The Aggies missed eight of their last nine shots and the Wolverines closed on a 9-0 run after two free throws by Zhuric Phelps pulled Texas A&M to 82-79 with 1:29 remaining.
Texas Tech 77, Drake 64 >> Darrion Williams scored a season-high 28 points, JT Toppin had 25 points and 12 rebounds, and No. 3 seed Texas Tech dominated No. 11 seed Drake in the paint on its way to a victory in the second round.
Elijah Hawkins added 16 points for the Red Raiders (27-8), who denied the Bulldogs their first Sweet 16 trip in more than five decades and will play No. 10 seed Arkansas in the West Region semifinals Thursday night in San Francisco.
Bennett Stirtz scored 21 points and Daniel Abreu had 15 for the Bulldogs (31-4), who were outscored 50-20 inside by the bigger, stronger Red Raiders, and had their eight-game winning streak come to an end.

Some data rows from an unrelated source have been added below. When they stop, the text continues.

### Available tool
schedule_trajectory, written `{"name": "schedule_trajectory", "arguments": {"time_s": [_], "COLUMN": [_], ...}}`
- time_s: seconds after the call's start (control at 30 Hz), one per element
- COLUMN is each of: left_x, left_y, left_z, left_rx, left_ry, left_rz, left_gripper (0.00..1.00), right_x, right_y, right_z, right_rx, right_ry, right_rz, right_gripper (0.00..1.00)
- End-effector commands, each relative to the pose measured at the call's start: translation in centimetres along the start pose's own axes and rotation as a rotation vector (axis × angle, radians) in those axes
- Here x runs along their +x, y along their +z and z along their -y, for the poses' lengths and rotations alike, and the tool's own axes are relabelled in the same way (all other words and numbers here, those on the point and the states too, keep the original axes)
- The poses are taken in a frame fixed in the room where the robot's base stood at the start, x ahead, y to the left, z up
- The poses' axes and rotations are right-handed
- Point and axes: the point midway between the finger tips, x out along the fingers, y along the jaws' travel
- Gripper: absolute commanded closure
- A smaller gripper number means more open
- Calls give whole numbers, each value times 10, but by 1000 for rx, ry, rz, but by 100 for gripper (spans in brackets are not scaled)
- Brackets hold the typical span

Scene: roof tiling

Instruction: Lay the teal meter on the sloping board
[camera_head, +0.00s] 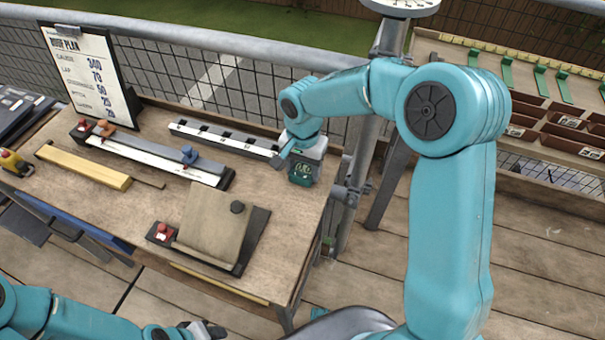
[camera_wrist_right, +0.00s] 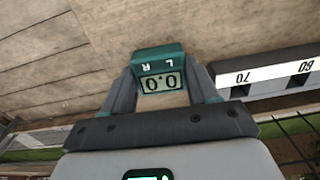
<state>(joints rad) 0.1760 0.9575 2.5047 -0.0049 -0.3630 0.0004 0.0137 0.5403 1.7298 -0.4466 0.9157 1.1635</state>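The teal meter (camera_head: 303,172) is at the back right corner of the workbench. It also shows in the right wrist view (camera_wrist_right: 160,68), its display reading 0.0. My right gripper (camera_head: 301,152) comes down on it from above, with one finger against each side; it looks shut on the meter. I cannot tell whether the meter touches the bench. The tan sloping board (camera_head: 210,225) lies tilted on a dark base near the bench's front right, with a round dark knob on its upper right. My left gripper (camera_head: 208,330) is at the bottom edge, partly cut off; its opening is unclear.
A marked gauge rail (camera_head: 223,136) lies beside the meter and shows in the wrist view. A long rule with a blue slider (camera_head: 158,158), a yellow wooden bar (camera_head: 82,166) and a plan board (camera_head: 92,75) are further left. Bare bench lies between meter and board.

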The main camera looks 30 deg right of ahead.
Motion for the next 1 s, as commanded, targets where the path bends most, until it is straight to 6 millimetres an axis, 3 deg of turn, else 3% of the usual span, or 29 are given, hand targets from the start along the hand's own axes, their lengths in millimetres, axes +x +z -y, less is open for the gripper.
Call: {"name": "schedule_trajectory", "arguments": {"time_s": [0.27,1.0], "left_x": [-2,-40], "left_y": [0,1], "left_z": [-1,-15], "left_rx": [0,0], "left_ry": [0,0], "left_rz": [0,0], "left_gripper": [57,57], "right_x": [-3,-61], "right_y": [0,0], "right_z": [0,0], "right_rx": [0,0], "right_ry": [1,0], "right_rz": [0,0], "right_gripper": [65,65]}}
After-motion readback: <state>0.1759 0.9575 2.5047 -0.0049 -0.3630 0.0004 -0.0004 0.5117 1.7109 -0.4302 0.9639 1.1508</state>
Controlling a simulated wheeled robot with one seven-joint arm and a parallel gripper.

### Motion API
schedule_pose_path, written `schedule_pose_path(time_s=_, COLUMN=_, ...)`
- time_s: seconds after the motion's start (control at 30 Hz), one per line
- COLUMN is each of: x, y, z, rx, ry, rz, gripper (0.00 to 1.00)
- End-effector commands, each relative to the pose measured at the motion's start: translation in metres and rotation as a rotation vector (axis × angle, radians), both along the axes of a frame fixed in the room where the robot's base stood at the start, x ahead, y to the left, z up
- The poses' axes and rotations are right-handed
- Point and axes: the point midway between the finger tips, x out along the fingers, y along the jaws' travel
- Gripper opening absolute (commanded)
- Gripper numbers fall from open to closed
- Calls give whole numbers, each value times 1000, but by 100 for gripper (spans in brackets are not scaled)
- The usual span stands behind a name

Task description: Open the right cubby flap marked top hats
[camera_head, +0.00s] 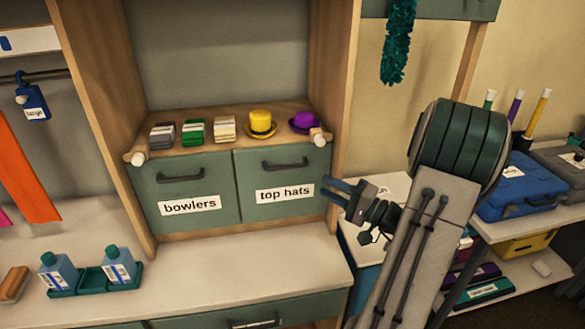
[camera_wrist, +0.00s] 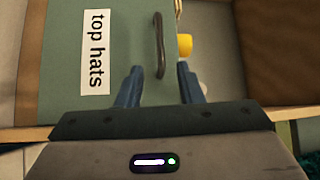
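The top hats flap (camera_head: 305,208) is a green door on the right of the cubby, shut, with a white label and a dark bar handle (camera_head: 285,164) near its upper edge. In the wrist view the flap (camera_wrist: 60,45) appears turned sideways, with the handle (camera_wrist: 159,45) ahead of and between the lines of my fingers. My gripper (camera_head: 333,191) is at the right edge of the flap. In the wrist view my gripper (camera_wrist: 158,85) has its two blue fingers apart with nothing between them. The fingertips look short of most of the handle; exact depth is unclear.
The bowlers flap (camera_head: 180,188) is shut at the left. Above are a yellow hat (camera_head: 261,123), a purple hat (camera_head: 303,122) and small stacks on the shelf. A wooden post (camera_head: 343,90) stands right of the cubby. The counter (camera_head: 240,270) below is clear in front of the flaps.

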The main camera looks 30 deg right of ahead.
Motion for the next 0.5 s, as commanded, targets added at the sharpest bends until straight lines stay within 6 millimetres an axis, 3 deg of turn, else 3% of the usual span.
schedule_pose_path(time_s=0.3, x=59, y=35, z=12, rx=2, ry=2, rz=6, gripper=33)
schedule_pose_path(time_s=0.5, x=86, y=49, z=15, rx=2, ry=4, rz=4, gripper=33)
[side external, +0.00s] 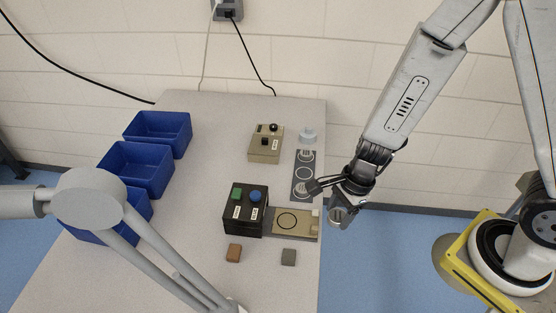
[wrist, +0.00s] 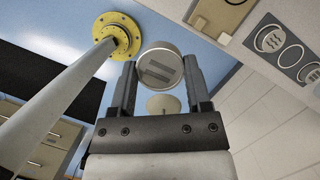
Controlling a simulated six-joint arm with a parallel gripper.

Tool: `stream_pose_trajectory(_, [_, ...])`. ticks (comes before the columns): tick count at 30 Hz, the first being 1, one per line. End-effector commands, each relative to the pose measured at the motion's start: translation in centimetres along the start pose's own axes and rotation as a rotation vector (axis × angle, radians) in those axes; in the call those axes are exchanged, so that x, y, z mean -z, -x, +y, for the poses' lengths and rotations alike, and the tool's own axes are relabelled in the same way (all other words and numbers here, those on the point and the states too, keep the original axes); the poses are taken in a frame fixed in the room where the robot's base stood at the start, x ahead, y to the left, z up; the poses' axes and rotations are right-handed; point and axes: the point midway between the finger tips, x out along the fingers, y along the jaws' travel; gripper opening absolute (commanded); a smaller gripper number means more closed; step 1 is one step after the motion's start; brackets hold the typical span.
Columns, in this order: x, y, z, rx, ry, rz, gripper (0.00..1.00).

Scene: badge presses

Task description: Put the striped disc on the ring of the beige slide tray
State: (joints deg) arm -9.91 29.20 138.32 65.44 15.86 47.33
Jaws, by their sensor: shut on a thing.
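My gripper (side external: 345,206) is shut on a grey disc (side external: 337,216), just off the table's right edge. In the wrist view my gripper's fingers (wrist: 160,72) clasp the disc (wrist: 160,66) at its sides, and dark stripes show on its face. The beige slide tray (side external: 305,229) lies on the table left of and below my gripper, beside a black press. A dark ring outline (side external: 287,221) is on the tray, with nothing on it. Part of the tray (wrist: 222,14) shows at the top of the wrist view.
A dark strip (side external: 303,173) holds striped discs at both ends, with an empty ring between. The black press (side external: 245,222) has green and blue buttons.

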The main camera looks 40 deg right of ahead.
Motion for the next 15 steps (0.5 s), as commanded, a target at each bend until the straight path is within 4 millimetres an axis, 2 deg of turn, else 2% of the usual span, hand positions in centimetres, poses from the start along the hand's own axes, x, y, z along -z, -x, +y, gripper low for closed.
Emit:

Texas Tech beat UNC Wilmington in the first round with a 3-point barrage, setting a tournament record with 46 attempts. But with the Bulldogs blanketing the Red Raiders’ guards, McCasland chose to funnel the ball inside to Toppin, a second-team All-American, and Williams, who continued to play after he appeared to aggravate a right leg injury in the second half.